Depois de três edições de sucesso, o Centro Cultural São Paulo (CCSP) apresenta as montagens dos textos vencedores do quarto edital da Mostra de Dramaturgia em Pequenos Formatos Cênicos a partir de 18 de maio, com a estreia de As 3 uiaras de SP City, texto de Ave Terrena Alves, direção de Diego Moschkovich e elenco formado pelos atores Danna Lisboa, Diego Chilio, Maria Emília Faganello, Sophia Castellano e Verônica Valenttino…
O segundo espetáculo da mostra que sobe aos palcos em 15 de junho é Buraquinhos ou O Vento é Inimigo do Picumã (dramaturgia de Jhonny Salaberg e direção de Naruna Costa); e, em 19 de julho, Necropolítica encerra o evento com texto de Marcos Barbosa e direção de Aury Porto.
Em As 3 uiaras de SP City Miella e Cínthia (interpretadas pelas atrizes trans Danna Lisboa e Verônica Valenttino) moram em SP City, onde trabalham em salões de cabeleireira, fazem programa e performam em boates. Elas decidem fazer um show musical, conseguem agendar a primeira apresentação e para viabilizar a infraestrutura tentam se associar a Valéria, militante feminista. Porém a Operação Rondão, comandada pelo delegado Rochetti, agrava a já violenta realidade das travestis/mulheres trans e prostitutas da região – entre a década de 80 e a atualidade – com prisões e agressões.
Para o diretor Diego Moschkovich, o espetáculo é quase um musical, pois há quatro músicos em cena que tocam ao vivo a trilha sonora, além de quatro canções autorais de Ave Terrena Alves em parceria com a equipe musical. “Busquei inspiração na concepção de montagem de atrações de Serguei Eisenstein, um dos mais importantes cineastas soviéticos, e criei uma atmosfera de boate paulistana dos anos 80 com shows de travestis. A cada cena temos um novo número”, explica ele.
Material histórico vira dramaturgia
A dramaturga Ave Terrena Alves conta que a necessidade de resgatar a memória de travestis/mulheres trans que circulavam pelo centro da capital de São Paulo surgiu durante a pesquisa do Laboratório de Técnica Dramática – LABTD, do qual é integrante, sobre o relatório da Comissão Nacional da Verdade (CNV), publicado em 2014. O relatório também serviu de base para a peça O Corpo que o Rio Levou (2017), que foi o seu primeiro experimento de investigação do material histórico. “Nessa montagem foram pesquisadas as décadas de 60 e 70, tomando por base a classe média alheia à luta política e o sistema de tortura e terror organizado pelo Exército após o golpe militar. Para a peça atual, entendi ser necessário ampliar o escopo da pesquisa para outros segmentos da sociedade, cuja memória ficou invisibilizada pelo processo incompleto de transição para a democracia”, diz ela. Para 2019 a dramaturga e o diretor preparam junto ao LABTD o texto de Bombas sobre São Paulo, mais um espetáculo sobre o tema, fechando assim uma trilogia.

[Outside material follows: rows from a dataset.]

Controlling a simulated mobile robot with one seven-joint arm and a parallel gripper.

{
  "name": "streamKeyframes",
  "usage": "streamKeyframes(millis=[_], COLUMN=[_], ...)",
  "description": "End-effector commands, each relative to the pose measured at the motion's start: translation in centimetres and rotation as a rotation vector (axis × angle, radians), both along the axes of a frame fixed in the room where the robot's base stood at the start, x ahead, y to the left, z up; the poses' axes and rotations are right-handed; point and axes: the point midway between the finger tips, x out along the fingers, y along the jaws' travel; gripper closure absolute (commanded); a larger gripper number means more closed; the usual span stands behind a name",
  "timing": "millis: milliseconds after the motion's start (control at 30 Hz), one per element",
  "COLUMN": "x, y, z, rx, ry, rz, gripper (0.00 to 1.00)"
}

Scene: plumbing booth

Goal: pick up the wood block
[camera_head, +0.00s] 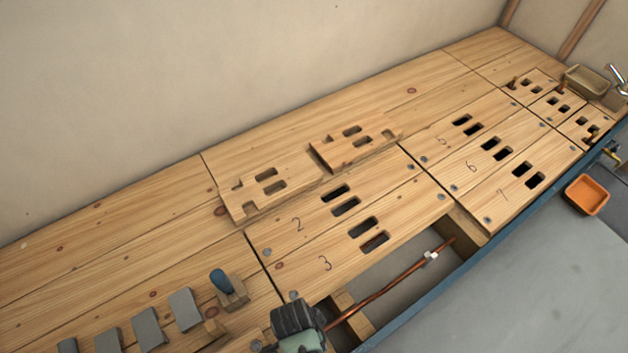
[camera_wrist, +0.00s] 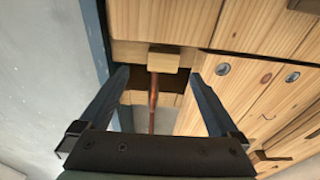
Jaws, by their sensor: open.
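A small pale wood block (camera_wrist: 163,59) shows in the wrist view, at the upper end of the opening in the bench, with a copper pipe (camera_wrist: 153,105) running toward it. My gripper (camera_wrist: 158,76) is open and empty. Its two dark fingers stand left and right of the block in the picture, with the tips a little below it. I cannot tell the depth between them. In the head view my gripper's dark housing (camera_head: 298,318) is at the bottom, over the near end of the opening. I cannot pick out this block there; my arm may hide it.
The pipe (camera_head: 395,281) crosses the opening with a white fitting (camera_head: 431,257). A blue bench edge (camera_head: 455,275) runs along the front. Several grey pads (camera_head: 184,309) and a blue-handled wooden piece (camera_head: 233,294) lie left. An orange tray (camera_head: 587,194) is at right.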

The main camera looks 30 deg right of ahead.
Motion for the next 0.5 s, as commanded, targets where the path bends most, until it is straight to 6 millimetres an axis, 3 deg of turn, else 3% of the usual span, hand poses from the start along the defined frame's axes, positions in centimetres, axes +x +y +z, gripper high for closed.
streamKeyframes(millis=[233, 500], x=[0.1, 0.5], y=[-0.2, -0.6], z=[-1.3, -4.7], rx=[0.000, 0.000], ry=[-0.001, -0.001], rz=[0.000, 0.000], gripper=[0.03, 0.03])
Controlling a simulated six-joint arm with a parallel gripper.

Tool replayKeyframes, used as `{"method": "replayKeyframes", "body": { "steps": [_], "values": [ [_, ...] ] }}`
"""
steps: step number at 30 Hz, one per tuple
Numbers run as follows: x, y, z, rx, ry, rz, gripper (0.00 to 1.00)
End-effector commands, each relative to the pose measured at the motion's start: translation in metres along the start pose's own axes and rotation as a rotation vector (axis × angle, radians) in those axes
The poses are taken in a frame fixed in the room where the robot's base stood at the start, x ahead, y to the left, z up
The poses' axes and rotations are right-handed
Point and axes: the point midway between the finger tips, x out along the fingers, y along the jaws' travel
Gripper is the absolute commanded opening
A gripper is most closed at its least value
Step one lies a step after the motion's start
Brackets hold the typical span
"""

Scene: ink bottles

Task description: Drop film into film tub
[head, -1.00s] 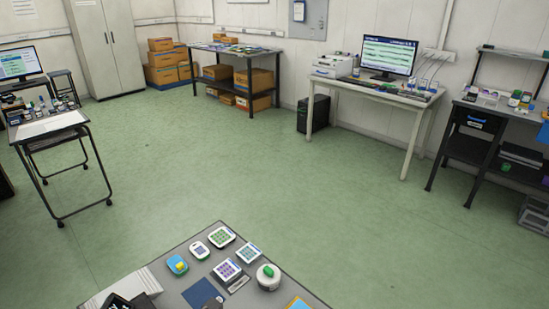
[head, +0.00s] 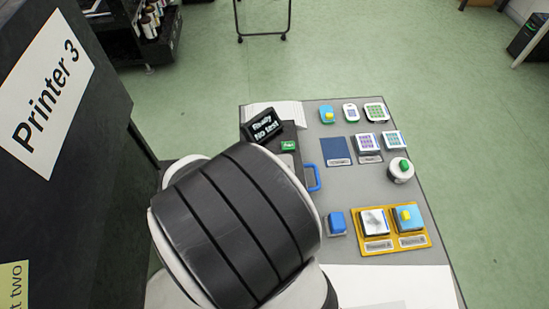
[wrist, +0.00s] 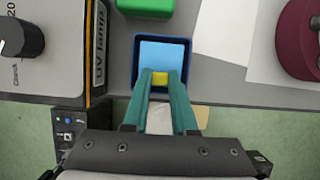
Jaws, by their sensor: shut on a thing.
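In the wrist view my gripper (wrist: 160,84) is shut on the yellow grip (wrist: 159,77) of a light blue film piece (wrist: 163,54). The film lies within the outline of a dark blue square tub (wrist: 191,56), whose rim shows around it. I cannot tell whether the film rests on the tub's floor or hangs above it. The tub's near side is partly hidden by my fingers. In the head view my own arm fills the lower middle, and my gripper, the held film and this tub are not visible there.
In the wrist view a UV lamp box (wrist: 45,50) stands left, a green block (wrist: 145,8) beyond the tub, and a maroon round thing (wrist: 301,38) right. In the head view a yellow tray (head: 372,249) holds two blocks, with several small devices behind it.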

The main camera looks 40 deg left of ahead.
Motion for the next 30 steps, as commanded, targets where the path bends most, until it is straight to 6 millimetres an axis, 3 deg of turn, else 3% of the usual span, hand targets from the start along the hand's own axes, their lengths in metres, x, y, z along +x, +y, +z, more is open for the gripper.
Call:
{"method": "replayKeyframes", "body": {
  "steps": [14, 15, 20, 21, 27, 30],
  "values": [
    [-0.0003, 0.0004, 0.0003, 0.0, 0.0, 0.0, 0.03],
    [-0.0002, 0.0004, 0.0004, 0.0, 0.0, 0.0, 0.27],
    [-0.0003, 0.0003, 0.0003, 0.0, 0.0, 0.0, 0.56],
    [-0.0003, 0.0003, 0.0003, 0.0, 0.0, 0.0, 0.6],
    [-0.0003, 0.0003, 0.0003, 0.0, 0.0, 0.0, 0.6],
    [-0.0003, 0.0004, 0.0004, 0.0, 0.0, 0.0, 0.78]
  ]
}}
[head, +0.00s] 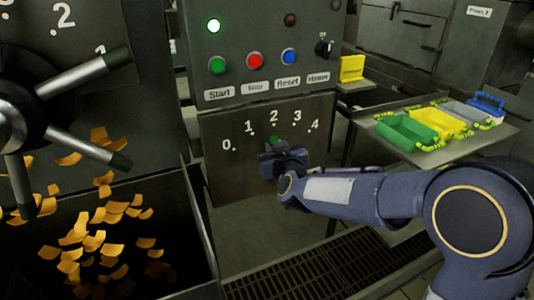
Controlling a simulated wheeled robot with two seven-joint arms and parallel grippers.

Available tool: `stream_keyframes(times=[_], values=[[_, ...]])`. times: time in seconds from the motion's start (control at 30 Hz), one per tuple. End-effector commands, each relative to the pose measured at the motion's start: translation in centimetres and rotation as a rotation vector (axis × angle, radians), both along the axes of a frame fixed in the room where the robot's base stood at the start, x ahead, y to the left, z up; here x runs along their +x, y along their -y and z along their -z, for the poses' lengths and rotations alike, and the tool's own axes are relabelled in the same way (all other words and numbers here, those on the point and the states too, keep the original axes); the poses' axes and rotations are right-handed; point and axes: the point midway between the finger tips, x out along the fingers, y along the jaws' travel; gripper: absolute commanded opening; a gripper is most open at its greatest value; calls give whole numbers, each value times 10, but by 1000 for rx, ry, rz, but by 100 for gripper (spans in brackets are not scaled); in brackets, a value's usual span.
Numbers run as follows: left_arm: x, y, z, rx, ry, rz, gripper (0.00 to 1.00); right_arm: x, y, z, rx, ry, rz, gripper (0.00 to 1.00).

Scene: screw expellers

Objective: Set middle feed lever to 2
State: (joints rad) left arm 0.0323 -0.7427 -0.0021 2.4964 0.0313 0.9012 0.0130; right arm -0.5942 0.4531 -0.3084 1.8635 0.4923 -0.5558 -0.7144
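The middle feed lever's panel (237,176) stands in the centre of the head view, with a scale from 0 to 4 in an arc. A small green part (273,140), perhaps the lever's tip, shows just under the 2. My right gripper (273,160) is in front of the panel, below the 2 and 3, and covers most of what is there. Its fingers are dark and small, so I cannot tell whether they are shut on the lever. My left gripper is not in view.
A control box (262,50) with Start and Reset buttons and a lit green lamp is above the panel. A spoked handle (75,75) and a bin of orange flakes (95,240) are at left. Green, yellow, grey and blue trays stand on a shelf (455,153) at right.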

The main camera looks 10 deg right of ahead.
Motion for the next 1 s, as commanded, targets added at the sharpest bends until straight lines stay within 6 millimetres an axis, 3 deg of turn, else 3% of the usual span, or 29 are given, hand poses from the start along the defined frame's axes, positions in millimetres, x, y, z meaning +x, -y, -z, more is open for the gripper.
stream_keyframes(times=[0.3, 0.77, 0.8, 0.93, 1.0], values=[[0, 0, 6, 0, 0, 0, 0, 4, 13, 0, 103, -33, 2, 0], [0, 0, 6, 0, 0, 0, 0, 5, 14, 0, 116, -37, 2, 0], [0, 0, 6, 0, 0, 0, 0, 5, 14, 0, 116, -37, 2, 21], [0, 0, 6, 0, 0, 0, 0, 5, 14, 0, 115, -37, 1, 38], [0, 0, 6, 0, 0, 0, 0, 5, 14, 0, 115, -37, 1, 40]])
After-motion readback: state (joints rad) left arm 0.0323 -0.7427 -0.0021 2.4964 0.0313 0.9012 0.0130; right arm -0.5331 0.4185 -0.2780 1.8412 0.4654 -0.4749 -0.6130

A pesquisa de As 3 uiaras de SP City tomou como base o livro Ditadura e Homossexualidades, organizado por James N. Green e Renan Quinalha, as 37 edições do jornal O Lampião da Esquina, e, principalmente, os diálogos fundamentais com as militantes feministas trans Neon Cunha e Erika Hilton. “Escolhi então o recorte das Operações Rondão e Tarântula para trabalhar dramaturgicamente o material histórico. Comandada pelo delegado José Wilson Richetti, essas operações ocorreram ao longo da década de 80, sendo um marco trágico na história de violência sofrida pela população LGBT e de prostitutas na cidade de São Paulo, onde viviam pessoas de todas as regiões do país”, explica a dramaturga.
A montagem também dá continuidade a pesquisa formal de Ave Terrena Alves na técnica de dramaturgia muralista, iniciada em 2014, durante sua passagem pelo Núcleo de Dramaturgia SESI–British Council. Com base nos romances muralistas da série Marco Zero, de Oswald de Andrade, o objetivo é propor o trânsito por diferentes grupos sociais e identitários para obter o retrato mais amplo possível de determinado período histórico.
Personagens reais
As 3 uiaras de SP City parte de uma série de eventos ocorridos entre os anos de 1979 e 81, durante as operações de caça a travestis e prostitutas organizadas pelo delegado Wilson Richetti. O levantamento de fatos históricos se baseia em notícias de jornal, artigos escritos por pesquisadores, e, principalmente, no diálogo contínuo com Neon Cunha, designer, artista plástica e militante feminista trans, que viveu a década de 80 na cidade de São Paulo.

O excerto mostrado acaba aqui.